Tommaso Boddi/Getty
placeholder
July 10, 2016 10:45 AM

Is it Black Friday in July – or just a day of average sales?

On July 12, Amazon will host its second-annual Prime Day, which it touts as a summer answer to the mega sales that come around the holidays (a.k.a. Black Friday and Cyber Monday). The catch? Only those with Amazon Prime memberships are eligible to shop.

For those of you who don’t know, Amazon Prime is a program Amazon offers that allows shoppers to pay a $99 annual fee for unlimited two-day shipping and access to the Amazon Video instant streaming services.

But you might think that being able to take advantage of the Prime Day discounts as one of the biggest perks of an Amazon Prime membership.

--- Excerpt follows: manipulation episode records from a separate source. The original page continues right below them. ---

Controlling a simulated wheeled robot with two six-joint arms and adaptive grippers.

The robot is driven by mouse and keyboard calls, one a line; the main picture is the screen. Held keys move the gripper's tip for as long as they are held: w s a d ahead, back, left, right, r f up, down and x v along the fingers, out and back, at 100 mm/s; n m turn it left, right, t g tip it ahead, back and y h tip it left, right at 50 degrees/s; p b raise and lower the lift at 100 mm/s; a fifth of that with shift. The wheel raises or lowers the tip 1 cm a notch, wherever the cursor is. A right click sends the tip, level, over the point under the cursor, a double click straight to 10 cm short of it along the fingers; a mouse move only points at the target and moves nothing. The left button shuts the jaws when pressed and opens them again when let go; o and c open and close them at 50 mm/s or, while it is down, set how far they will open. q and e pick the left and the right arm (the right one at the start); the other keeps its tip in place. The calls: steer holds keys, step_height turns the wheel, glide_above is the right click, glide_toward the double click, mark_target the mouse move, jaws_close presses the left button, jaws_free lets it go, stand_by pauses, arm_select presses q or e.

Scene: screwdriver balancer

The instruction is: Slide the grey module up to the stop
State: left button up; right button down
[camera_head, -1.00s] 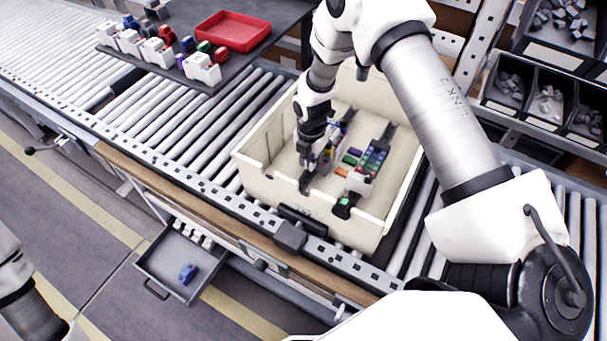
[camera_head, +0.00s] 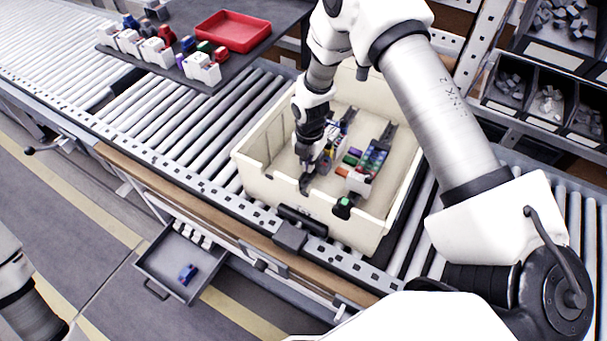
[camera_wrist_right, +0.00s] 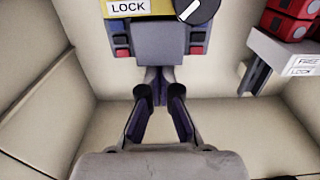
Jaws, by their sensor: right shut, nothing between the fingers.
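The grey module (camera_wrist_right: 163,45) shows in the right wrist view, a plain grey block with small blue and red parts at both sides. It lies against a yellow part with a LOCK label (camera_wrist_right: 128,8) and a black knob (camera_wrist_right: 196,8). My right gripper (camera_wrist_right: 160,82) is shut and empty, its fingertips at the lower edge of the grey module; whether they touch it I cannot tell. In the head view my right gripper (camera_head: 306,166) reaches down into the cream bin (camera_head: 262,186), over the left row of parts. The gripper hides much of that row. My left gripper is out of view.
Bin walls stand close around my gripper. A red tray (camera_head: 232,31) and an open drawer (camera_head: 182,262) are outside the bin.

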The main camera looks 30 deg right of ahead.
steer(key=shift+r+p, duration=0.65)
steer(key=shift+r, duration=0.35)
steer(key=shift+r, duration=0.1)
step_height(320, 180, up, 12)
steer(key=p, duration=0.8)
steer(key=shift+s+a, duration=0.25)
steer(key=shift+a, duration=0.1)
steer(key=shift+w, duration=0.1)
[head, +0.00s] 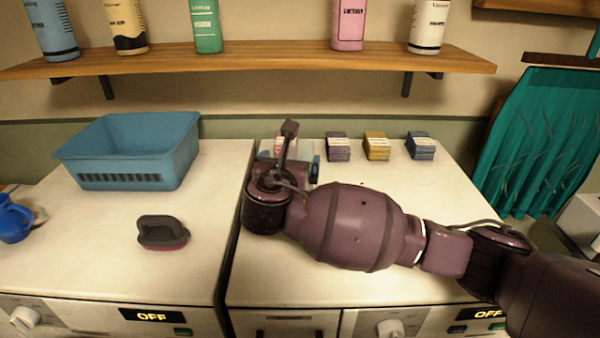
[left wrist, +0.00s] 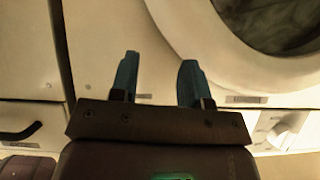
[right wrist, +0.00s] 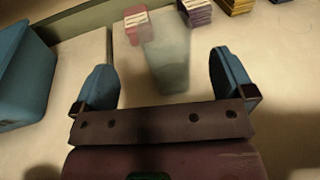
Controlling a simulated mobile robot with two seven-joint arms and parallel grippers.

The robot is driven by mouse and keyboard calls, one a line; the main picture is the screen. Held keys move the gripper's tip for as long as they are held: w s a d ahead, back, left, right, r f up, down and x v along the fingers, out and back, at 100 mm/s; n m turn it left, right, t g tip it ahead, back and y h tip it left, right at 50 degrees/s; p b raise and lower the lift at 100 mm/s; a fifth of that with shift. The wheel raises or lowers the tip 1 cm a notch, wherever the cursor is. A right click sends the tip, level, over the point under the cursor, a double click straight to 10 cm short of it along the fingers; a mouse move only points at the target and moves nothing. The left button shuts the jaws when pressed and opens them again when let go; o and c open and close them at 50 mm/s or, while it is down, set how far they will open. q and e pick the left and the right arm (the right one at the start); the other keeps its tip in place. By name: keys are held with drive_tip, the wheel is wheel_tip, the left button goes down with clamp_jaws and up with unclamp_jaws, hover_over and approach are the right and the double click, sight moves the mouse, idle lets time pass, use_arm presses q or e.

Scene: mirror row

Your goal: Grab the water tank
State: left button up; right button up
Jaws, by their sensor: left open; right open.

After all, what’s better than lots and lots and lots of deals?

However, is Prime Day as good as the company hypes it up to be? Debatable. The company started the event last year to celebrate Amazon’s 20th anniversary, and people were expecting big savings. As in, wake-up-at-5-a.m.-and-camp-outside-on-Black-Friday-level savings. But most were left disappointed.

The majority of discounts were either on already cheap items (think things you find in the dollar section) or on Amazon’s own products, like the Kindle, Echo or Fire. The whole thing caused such a stir with customers that they got #PrimeDayFail trending.

This year, Amazon promises it’ll be different. They say they’ve “dramatically increased” Prime Day inventory, especially on TVs and toys, according to CNet.

Perhaps in an attempt to drum up enthusiasm after last year’s Prime Day upset, Amazon is ringing in the “holiday” with plenty of discounts – called Prime Day Countdown Deals – in the days leading up to July 12. These include 70 percent off a dinnerware set and 30 percent off as blender, among other steals (they expire every night).

As stated earlier, in order to take advantage of these discounts, both on Prime Day and before, you must be a Prime member. However, if you’re not, you can sign up for a free 30-day trial, which will make you eligible for the savings.

So keep your eyes open for the deals – but wait until Prime Day rolls around to see whether it’s actually worth opening your wallet.